* Your objective
Quote all lines below exactly. Images stay out.

Stored data

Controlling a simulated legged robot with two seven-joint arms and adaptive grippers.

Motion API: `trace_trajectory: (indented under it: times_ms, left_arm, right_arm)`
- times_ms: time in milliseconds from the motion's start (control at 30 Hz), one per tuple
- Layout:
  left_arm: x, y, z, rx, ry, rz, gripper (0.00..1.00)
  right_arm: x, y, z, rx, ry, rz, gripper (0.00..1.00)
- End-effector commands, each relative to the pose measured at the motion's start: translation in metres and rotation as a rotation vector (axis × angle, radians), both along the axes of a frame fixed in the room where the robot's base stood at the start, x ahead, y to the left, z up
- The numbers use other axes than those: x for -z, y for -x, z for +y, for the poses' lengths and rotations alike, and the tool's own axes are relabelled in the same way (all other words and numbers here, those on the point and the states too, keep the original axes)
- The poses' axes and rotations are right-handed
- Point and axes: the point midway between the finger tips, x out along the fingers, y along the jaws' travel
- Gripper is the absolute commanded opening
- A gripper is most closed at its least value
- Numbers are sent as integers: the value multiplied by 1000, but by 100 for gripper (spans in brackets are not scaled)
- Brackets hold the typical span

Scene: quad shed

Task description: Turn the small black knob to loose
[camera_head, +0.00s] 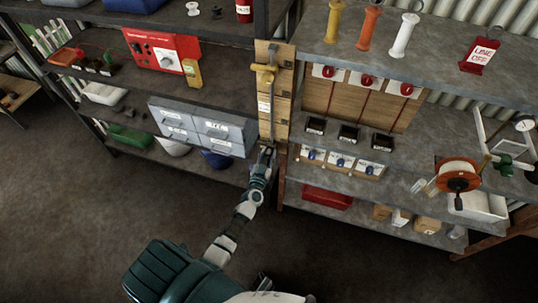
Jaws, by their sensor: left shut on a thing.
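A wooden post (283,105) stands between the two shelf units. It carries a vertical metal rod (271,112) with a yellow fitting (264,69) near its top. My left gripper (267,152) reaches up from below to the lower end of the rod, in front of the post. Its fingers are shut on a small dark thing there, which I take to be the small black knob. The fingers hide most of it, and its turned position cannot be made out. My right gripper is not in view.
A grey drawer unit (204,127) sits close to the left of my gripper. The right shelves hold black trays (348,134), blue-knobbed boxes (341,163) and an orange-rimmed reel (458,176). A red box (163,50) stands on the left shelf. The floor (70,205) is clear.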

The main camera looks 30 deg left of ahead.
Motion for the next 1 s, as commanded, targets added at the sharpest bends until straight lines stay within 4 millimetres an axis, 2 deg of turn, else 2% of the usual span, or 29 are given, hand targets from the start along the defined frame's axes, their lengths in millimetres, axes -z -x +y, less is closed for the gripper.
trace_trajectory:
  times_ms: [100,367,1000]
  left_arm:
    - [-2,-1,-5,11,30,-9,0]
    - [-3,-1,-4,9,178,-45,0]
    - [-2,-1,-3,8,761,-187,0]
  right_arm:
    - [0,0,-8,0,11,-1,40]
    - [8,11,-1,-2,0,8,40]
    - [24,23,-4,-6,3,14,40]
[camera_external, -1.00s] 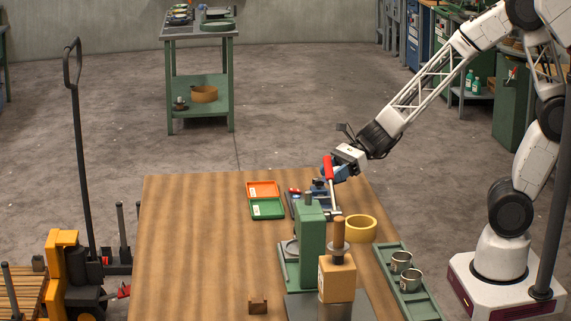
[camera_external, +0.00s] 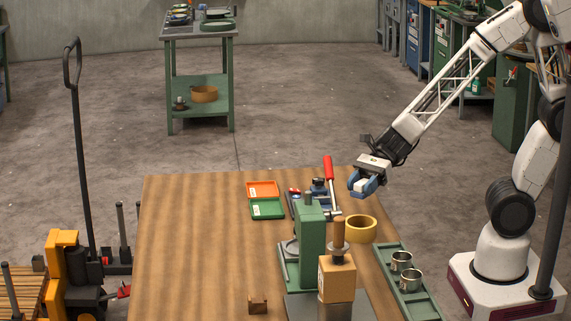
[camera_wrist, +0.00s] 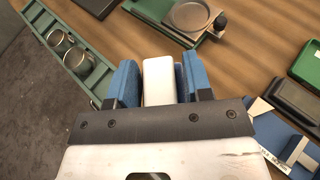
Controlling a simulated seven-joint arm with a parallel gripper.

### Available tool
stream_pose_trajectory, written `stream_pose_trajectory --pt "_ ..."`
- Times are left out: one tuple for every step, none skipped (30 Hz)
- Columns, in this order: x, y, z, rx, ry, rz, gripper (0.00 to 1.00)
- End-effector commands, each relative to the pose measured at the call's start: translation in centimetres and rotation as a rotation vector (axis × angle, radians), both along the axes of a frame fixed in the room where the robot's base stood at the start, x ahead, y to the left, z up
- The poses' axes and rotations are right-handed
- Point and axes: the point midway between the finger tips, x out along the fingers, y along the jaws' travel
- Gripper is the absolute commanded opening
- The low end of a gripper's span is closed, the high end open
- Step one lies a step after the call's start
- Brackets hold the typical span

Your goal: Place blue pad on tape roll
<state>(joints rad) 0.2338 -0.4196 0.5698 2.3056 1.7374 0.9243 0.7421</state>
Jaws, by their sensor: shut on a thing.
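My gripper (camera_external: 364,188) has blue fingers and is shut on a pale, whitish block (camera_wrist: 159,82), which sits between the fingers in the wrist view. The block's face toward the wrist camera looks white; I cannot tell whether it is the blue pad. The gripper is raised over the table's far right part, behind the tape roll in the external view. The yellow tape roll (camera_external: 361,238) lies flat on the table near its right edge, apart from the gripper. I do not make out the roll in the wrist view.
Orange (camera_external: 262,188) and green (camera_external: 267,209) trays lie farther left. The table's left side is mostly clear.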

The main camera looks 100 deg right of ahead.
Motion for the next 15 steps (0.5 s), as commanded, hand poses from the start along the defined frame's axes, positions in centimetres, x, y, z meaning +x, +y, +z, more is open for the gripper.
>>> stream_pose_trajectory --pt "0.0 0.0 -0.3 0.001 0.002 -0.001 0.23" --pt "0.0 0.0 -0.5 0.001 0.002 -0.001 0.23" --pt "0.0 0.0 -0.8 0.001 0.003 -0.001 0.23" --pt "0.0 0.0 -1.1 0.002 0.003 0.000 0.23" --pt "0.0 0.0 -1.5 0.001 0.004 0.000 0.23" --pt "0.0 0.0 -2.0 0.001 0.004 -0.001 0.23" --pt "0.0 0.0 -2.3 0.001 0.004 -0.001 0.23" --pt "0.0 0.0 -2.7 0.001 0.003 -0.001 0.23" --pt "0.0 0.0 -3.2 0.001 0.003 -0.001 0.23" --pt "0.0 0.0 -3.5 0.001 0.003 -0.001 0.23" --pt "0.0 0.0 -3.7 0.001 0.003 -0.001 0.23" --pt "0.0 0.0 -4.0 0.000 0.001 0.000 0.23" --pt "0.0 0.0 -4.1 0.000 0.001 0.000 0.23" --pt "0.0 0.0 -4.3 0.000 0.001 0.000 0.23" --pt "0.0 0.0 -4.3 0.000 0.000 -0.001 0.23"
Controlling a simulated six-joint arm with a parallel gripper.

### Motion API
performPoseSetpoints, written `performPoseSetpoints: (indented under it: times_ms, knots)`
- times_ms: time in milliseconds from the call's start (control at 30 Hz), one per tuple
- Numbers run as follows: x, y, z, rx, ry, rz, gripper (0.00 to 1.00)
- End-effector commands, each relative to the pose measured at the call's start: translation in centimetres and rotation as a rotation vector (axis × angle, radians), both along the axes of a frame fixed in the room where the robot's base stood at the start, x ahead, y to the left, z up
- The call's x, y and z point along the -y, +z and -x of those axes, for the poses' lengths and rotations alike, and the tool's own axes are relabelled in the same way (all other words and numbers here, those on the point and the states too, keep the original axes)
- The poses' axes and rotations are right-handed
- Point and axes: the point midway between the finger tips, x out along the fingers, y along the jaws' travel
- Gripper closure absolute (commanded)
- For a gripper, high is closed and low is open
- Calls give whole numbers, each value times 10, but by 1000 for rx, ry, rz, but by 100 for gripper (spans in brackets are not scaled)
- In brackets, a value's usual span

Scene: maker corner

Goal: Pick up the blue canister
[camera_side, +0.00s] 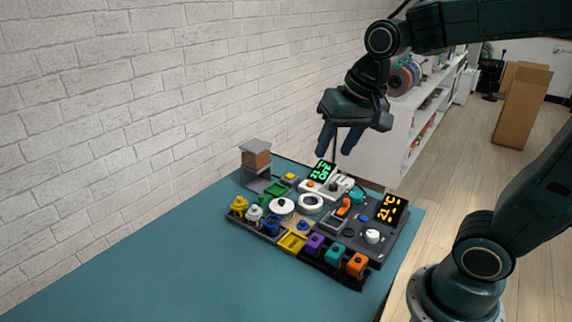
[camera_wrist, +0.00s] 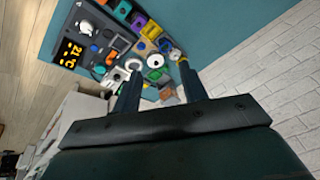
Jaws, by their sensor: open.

* Answer to this exercise
Controlling a simulated legged robot with two seven-joint arms and adaptive grippers.

Motion API: `trace_trajectory: (indented under it: times_ms, left_arm, right_arm)`
- times_ms: time in milliseconds from the motion's start (control at 30 Hz), one per tuple
- Layout:
  left_arm: x, y, z, rx, ry, rz, gripper (0.00..1.00)
  right_arm: x, y, z, rx, ry, rz, gripper (0.00..1.00)
- End-effector commands, each relative to the pose measured at the motion's start: translation in metres and rotation as a rotation vector (axis × angle, radians), both along the axes of a frame fixed in the room where the robot's base stood at the start, x ahead, y to the left, z up
- The numbers use other axes than those: x for -z, y for -x, z for +y, for the poses' lengths and rotations alike, and the tool's own axes are relabelled in the same way (all other words and numbers here, those on the point and the states too, keep the original axes)
- The poses' axes and rotations are right-handed
- Point and axes: the point midway between the finger tips, x out along the fingers, y along the jaws' travel
- Gripper is the absolute commanded opening
- A gripper is most closed at its least value
- Numbers are sent as integers: the value multiplied by 1000, but by 100 for gripper (spans in brackets are not scaled)
- Brackets hold the typical span

Scene: quad shed

Task description: Turn the small black knob to loose
[camera_head, +0.00s] 
Jaws, by their sensor: left shut on a thing.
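A wooden post (283,105) stands between the two shelf units. It carries a vertical metal rod (271,112) with a yellow fitting (264,69) near its top. My left gripper (267,152) reaches up from below to the lower end of the rod, in front of the post. Its fingers are shut on a small dark thing there, which I take to be the small black knob. The fingers hide most of it, and its turned position cannot be made out. My right gripper is not in view.
A grey drawer unit (204,127) sits close to the left of my gripper. The right shelves hold black trays (348,134), blue-knobbed boxes (341,163) and an orange-rimmed reel (458,176). A red box (163,50) stands on the left shelf. The floor (70,205) is clear.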

The main camera looks 30 deg left of ahead.
Motion for the next 1 s, as commanded, targets added at the sharpest bends until straight lines stay within 4 millimetres an axis, 2 deg of turn, else 2% of the usual span, or 29 are given, hand targets from the start along the defined frame's axes, their lengths in millimetres, axes -z -x +y, less is closed for the gripper.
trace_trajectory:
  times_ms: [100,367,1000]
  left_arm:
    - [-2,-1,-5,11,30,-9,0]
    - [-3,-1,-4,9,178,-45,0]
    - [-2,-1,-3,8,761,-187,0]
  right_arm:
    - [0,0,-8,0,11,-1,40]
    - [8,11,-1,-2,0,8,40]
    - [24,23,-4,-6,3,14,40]
[camera_external, -1.00s] 
[camera_external, +0.00s] 
[camera_wrist, +0.00s] 
Controlling a simulated seven-joint arm with a parallel gripper.

### Available tool
stream_pose_trajectory, written `stream_pose_trajectory --pt "_ ..."`
- Times are left out: one tuple for every step, none skipped (30 Hz)
- Columns, in this order: x, y, z, rx, ry, rz, gripper (0.00 to 1.00)
- End-effector commands, each relative to the pose measured at the call's start: translation in centimetres and rotation as a rotation vector (axis × angle, radians), both along the axes of a frame fixed in the room where the robot's base stood at the start, x ahead, y to the left, z up
- The poses' axes and rotations are right-handed
- Point and axes: the point midway between the finger tips, x out along the fingers, y along the jaws' travel
- Gripper is the absolute commanded opening
- The low end of a gripper's span is closed, the high end open
- Step one lies a step after the call's start
- Brackets hold the typical span

Your goal: Place blue pad on tape roll
<state>(joints rad) 0.2338 -0.4196 0.5698 2.3056 1.7374 0.9243 0.7421</state>
Jaws, by their sensor: shut on a thing.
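My gripper (camera_external: 364,188) has blue fingers and is shut on a pale, whitish block (camera_wrist: 159,82), which sits between the fingers in the wrist view. The block's face toward the wrist camera looks white; I cannot tell whether it is the blue pad. The gripper is raised over the table's far right part, behind the tape roll in the external view. The yellow tape roll (camera_external: 361,238) lies flat on the table near its right edge, apart from the gripper. I do not make out the roll in the wrist view.
Orange (camera_external: 262,188) and green (camera_external: 267,209) trays lie farther left. The table's left side is mostly clear.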

The main camera looks 100 deg right of ahead.
Motion for the next 15 steps (0.5 s), as commanded, hand poses from the start along the defined frame's axes, positions in centimetres, x, y, z meaning +x, +y, +z, more is open for the gripper.
>>> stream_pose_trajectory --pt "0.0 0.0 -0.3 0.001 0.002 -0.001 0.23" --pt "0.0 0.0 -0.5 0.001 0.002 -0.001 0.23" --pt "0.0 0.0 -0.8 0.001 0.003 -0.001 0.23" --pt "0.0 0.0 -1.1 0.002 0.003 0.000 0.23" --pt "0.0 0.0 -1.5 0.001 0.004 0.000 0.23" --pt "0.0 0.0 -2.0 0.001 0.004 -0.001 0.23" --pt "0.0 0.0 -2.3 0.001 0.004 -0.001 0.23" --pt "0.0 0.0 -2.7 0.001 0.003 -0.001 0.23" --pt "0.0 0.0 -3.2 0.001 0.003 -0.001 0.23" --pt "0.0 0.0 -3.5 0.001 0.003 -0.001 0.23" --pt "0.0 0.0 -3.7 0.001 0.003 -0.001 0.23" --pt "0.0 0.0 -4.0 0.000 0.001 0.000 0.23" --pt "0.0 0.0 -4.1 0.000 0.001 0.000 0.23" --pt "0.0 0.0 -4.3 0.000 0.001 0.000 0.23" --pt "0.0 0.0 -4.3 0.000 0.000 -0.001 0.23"
Controlling a simulated six-joint arm with a parallel gripper.

### Motion API
performPoseSetpoints, written `performPoseSetpoints: (indented under it: times_ms, knots)`
- times_ms: time in milliseconds from the call's start (control at 30 Hz), one per tuple
- Numbers run as follows: x, y, z, rx, ry, rz, gripper (0.00 to 1.00)
- End-effector commands, each relative to the pose measured at the call's start: translation in centimetres and rotation as a rotation vector (axis × angle, radians), both along the axes of a frame fixed in the room where the robot's base stood at the start, x ahead, y to the left, z up
- The call's x, y and z point along the -y, +z and -x of those axes, for the poses' lengths and rotations alike, and the tool's own axes are relabelled in the same way (all other words and numbers here, those on the point and the states too, keep the original axes)
- The poses' axes and rotations are right-handed
- Point and axes: the point midway between the finger tips, x out along the fingers, y along the jaws' travel
- Gripper closure absolute (commanded)
- For a gripper, high is closed and low is open
- Calls give whole numbers, each value times 10, but by 1000 for rx, ry, rz, but by 100 for gripper (spans in brackets are not scaled)
- In brackets, a value's usual span

Scene: maker corner

Goal: Pick up the blue canister
[camera_side, +0.00s] 
[camera_wrist, +0.00s] 
Jaws, by their sensor: open.

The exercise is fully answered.